Even the Governor did not realize who Sister Muhammad was until last month, when she invited members of the Commission to attend a speech by Nation of Islam leader Louis Farrakhan who has often virulently attacked whites, Jews and gays. The invitation led two Jewish leaders on the Commission to resign in protest. Lonnie Nasatir, regional ADL director and Richard Hirschhaut, executive director of the Illinois Holocaust Museum and Education Center, resigned, saying that the Commission has been compromised by Muhammad's appointment. Now there are calls for Muhammad to disavow Farrakhan's remarks, but many black lawmakers say this is unfair when other members are not held responsible for everything their religious leaders say. Muhammad issued a statement Wednesday supporting "fairness to all people regardless of race, creed, color, national origin or religious beliefs."

Anti-Evolution Litigation Hits Russia

Islam Online yesterday reported that a 15-year old Russian student, Masha Shraiber, and her father are suing to require Russian state schools to teach Creationism along with Darwin's theory of evolution. The suit, seeking a rewrite of textbooks, argues that teaching only evolution violates the freedoms of religion and conscience protected by the Russian Constitution. Plaintiffs in the case are being supported by three lawyers representing the Russian Orthodox, Muslim and Jewish communities, all of which support the teaching of Creationism.
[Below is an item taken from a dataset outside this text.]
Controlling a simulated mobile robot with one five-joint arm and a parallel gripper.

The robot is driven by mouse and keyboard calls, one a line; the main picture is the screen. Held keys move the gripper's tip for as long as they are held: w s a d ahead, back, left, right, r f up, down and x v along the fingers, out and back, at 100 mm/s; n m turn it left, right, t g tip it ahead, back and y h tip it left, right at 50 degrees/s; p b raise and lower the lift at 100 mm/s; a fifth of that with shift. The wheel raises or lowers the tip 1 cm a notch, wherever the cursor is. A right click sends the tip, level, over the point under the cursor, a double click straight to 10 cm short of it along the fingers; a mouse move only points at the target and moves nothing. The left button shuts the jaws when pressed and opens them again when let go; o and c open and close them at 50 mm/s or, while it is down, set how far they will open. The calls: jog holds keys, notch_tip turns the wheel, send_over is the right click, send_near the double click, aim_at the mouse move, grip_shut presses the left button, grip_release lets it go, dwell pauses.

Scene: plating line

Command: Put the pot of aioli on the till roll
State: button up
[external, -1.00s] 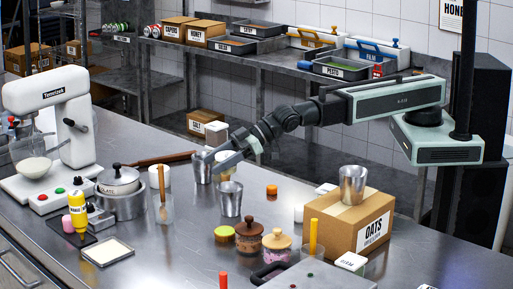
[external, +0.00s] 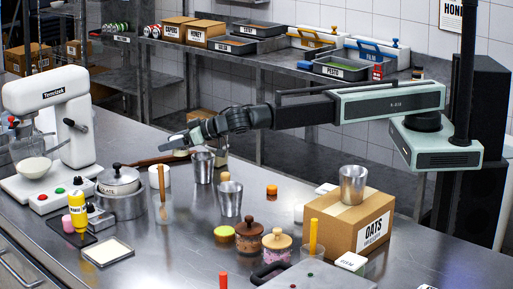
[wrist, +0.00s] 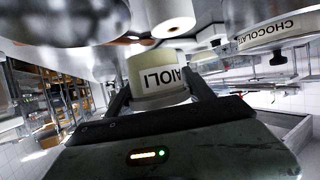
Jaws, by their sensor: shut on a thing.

Judge's Order To Remove Bible Does Not Invalidate Conviction

In State v. Albertson (Feb. 28, 2006), a Minnesota state court of appeals rejected a religious freedom claim brought by Mark Albertson in a challenge to his conviction for having sexual relations with his 13-year old niece. At trial, the judge had asked why a Bible was on the corner of counsel table. Defense counsel said that the Bible belonged to Albertson, and that counsel did not plan to use it for purposes of the trial. The judge then told Albertson to put the Bible on his lap or under his chair. The court of appeals held that the trial court had "a compelling interest of conducting a trial in a secular, impartial, orderly manner," and that justified the order to hide the Bible from view.